# Robot task records
◇ ◇ ◇ ◇

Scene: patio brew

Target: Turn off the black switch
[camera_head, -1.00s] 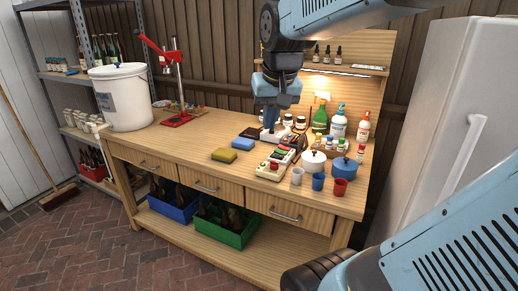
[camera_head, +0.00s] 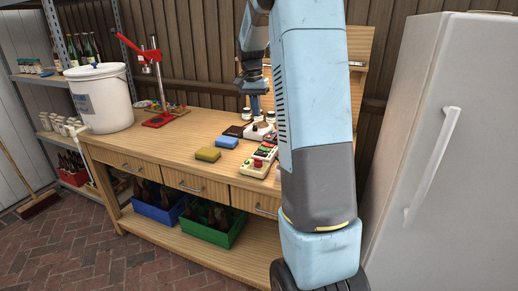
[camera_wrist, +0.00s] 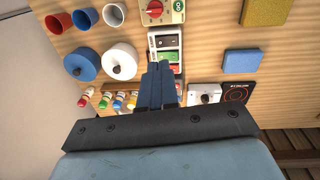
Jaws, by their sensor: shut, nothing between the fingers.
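A light switch panel (camera_wrist: 153,38) with a row of rockers lies on the bench in the wrist view. One rocker looks green, and a dark rocker (camera_wrist: 168,57) sits nearer my fingertips. My gripper (camera_wrist: 160,68) is shut and empty, its tips over the panel's near end and hiding part of it. I cannot tell if the tips touch it, or which way the dark rocker is tipped. In the head view my gripper (camera_head: 255,104) points down above the bench, behind the panel (camera_head: 264,153), and my arm covers the panel's right side.
A control box with a red knob (camera_wrist: 154,9) adjoins the panel. Two lidded pots (camera_wrist: 119,62), several cups (camera_wrist: 113,15) and small bottles (camera_wrist: 104,100) stand on one side. Sponges (camera_wrist: 242,61), a white device (camera_wrist: 204,94) and a black plate (camera_wrist: 236,92) are on the other. A fridge (camera_head: 440,130) stands right.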

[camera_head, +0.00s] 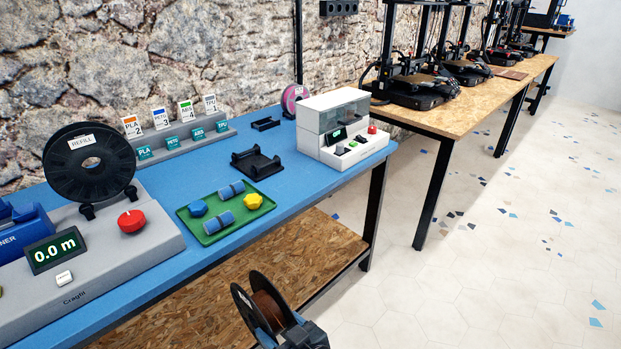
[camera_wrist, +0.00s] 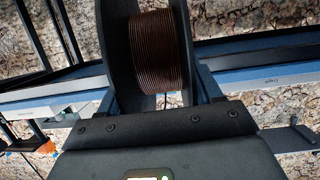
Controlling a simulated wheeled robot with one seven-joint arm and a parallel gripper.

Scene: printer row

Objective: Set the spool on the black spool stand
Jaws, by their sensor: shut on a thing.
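A spool (camera_head: 265,308) with black flanges and dark brown filament is at the bottom of the head view. It also fills the upper middle of the wrist view (camera_wrist: 158,52). My gripper (camera_head: 290,332) is shut on it, with the spool held upright in front of the bench edge, clear of the table. The fingertips are mostly hidden by the spool. The black spool stand (camera_head: 257,163) is empty on the blue table, between the green tray and the white machine.
A green tray (camera_head: 235,229) holds blue and yellow parts. A white machine (camera_head: 347,127) stands right of the stand. A smaller black holder (camera_head: 265,124) and a pink spool (camera_head: 293,99) are behind. A grey winder (camera_head: 100,245) with a black REFILL spool (camera_head: 88,181) is at left.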

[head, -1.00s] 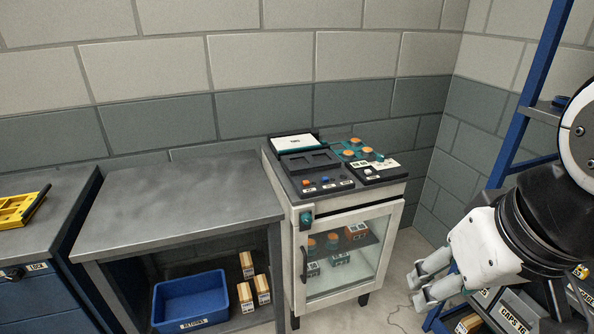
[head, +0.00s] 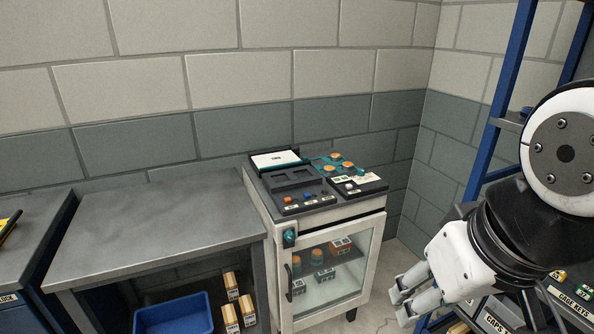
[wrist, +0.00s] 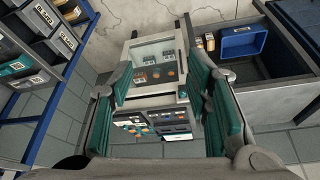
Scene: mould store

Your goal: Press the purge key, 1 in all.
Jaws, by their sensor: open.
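A key panel (head: 306,199) with a red key, a blue key and other small keys lies on top of a white cabinet (head: 262,222) with a glass door. Its labels are too small to read, so I cannot tell which key is purge. In the wrist view the cabinet (wrist: 184,72) shows between my fingers, with the panel on its top. My gripper (head: 402,296) is to the right of the cabinet, lower than its top and apart from it. It is open and empty, with the teal pads of both fingers showing in the wrist view (wrist: 170,90).
A bare grey bench (head: 150,225) stands left of the cabinet, with a blue bin (head: 175,314) and several small boxes beneath. A blue shelf rack (head: 500,95) stands close on the right.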

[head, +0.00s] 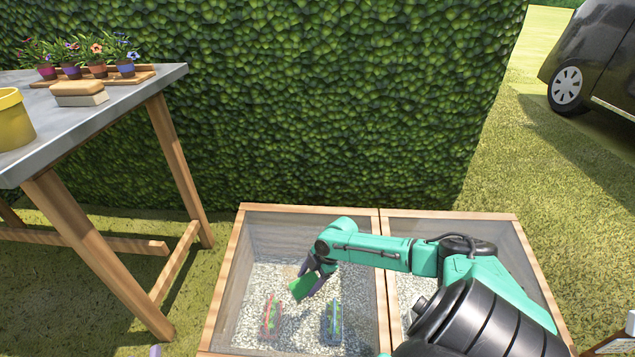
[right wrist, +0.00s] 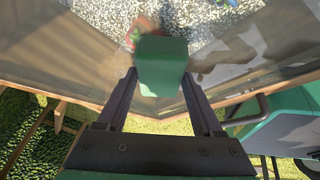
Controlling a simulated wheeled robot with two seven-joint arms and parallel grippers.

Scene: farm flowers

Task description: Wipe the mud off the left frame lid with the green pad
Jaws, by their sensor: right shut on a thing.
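The left frame lid (head: 250,247) is a clear pane in a wooden rim, the left of two side by side. My right gripper (head: 312,282) is over it, shut on the green pad (head: 299,287). The pad is tilted in the head view; it also shows between the fingers in the right wrist view (right wrist: 162,65). I cannot tell whether it touches the pane. A faint tan patch shows near the pad; I cannot tell whether it is mud. A small purplish tip (head: 155,351) at the bottom edge may be my left gripper.
Two planted clear boxes (head: 271,316) (head: 332,322) sit on gravel under the left pane. The right frame lid (head: 465,222) is partly behind my right arm. A table (head: 150,90) at left bears flower pots, a brush-like block (head: 80,93) and a yellow bucket (head: 12,120). A hedge stands behind.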

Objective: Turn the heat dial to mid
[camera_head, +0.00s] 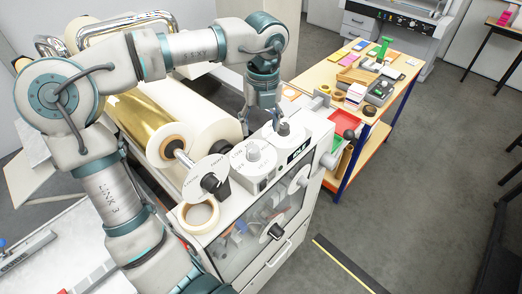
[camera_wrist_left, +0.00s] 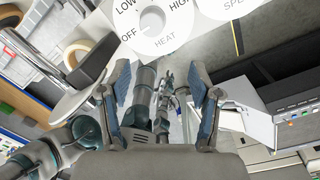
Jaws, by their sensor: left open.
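The heat dial (camera_wrist_left: 166,41) shows at the top of the left wrist view, a white disc marked OFF, LOW and HIGH. My left gripper (camera_head: 262,114) points down close above the dials, open and empty. In the left wrist view its fingers (camera_wrist_left: 159,78) are spread apart, with the heat dial beyond the tips. My right gripper is out of view.
A dial with a black knob (camera_head: 213,183) is beside a tape roll (camera_head: 198,215). Another knob (camera_head: 283,128) sits right of the middle one. A gold foil roll (camera_head: 145,115) lies behind. A cluttered wooden table (camera_head: 313,77) stands at the right, with open floor in front.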

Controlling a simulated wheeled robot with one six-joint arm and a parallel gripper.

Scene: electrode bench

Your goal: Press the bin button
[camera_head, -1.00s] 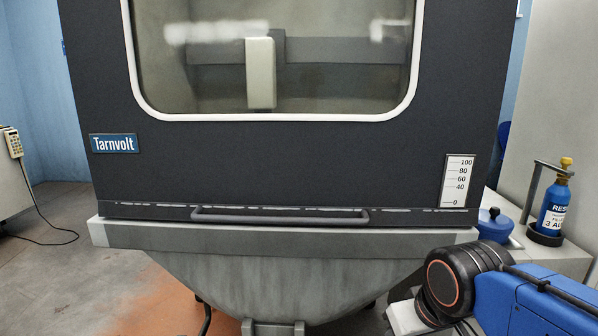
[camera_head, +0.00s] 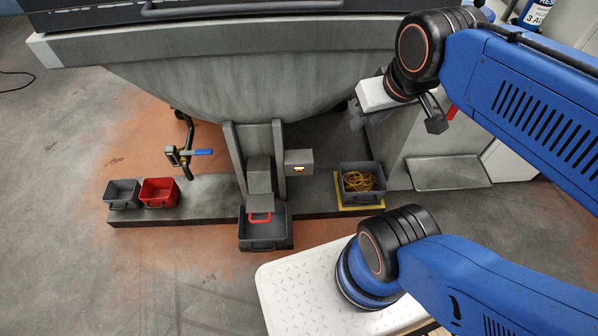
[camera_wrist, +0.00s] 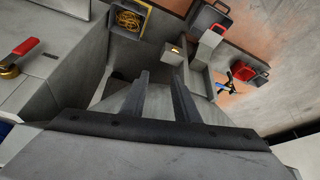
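A small grey box (camera_head: 299,163) with a yellow mark sits on the right side of the upright chute under the hopper. It may carry the bin button, but I cannot make out a button face. It also shows in the wrist view (camera_wrist: 173,52), ahead of my fingers. A dark grey bin (camera_head: 266,241) with a red handle stands under the chute. My gripper (camera_wrist: 160,76) is empty, its two dark fingers apart. In the head view my wrist is at the upper right, right of and above the box. The fingers are not touching the box.
A grey bin (camera_head: 123,194) and a red bin (camera_head: 159,192) stand left on the plinth, near a blue-handled valve (camera_head: 196,152). A bin of yellow cable (camera_head: 362,183) stands right. The grey hopper (camera_head: 230,90) hangs above. A cabinet (camera_head: 430,140) stands to the right.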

◇ ◇ ◇ ◇

Copy every line in the records above that contains the word "parallel".

Controlling a simulated wheeled robot with one seven-joint arm and a parallel gripper.
Controlling a simulated wheeled robot with two seven-joint arms and parallel grippers.
Controlling a simulated wheeled robot with one six-joint arm and a parallel gripper.

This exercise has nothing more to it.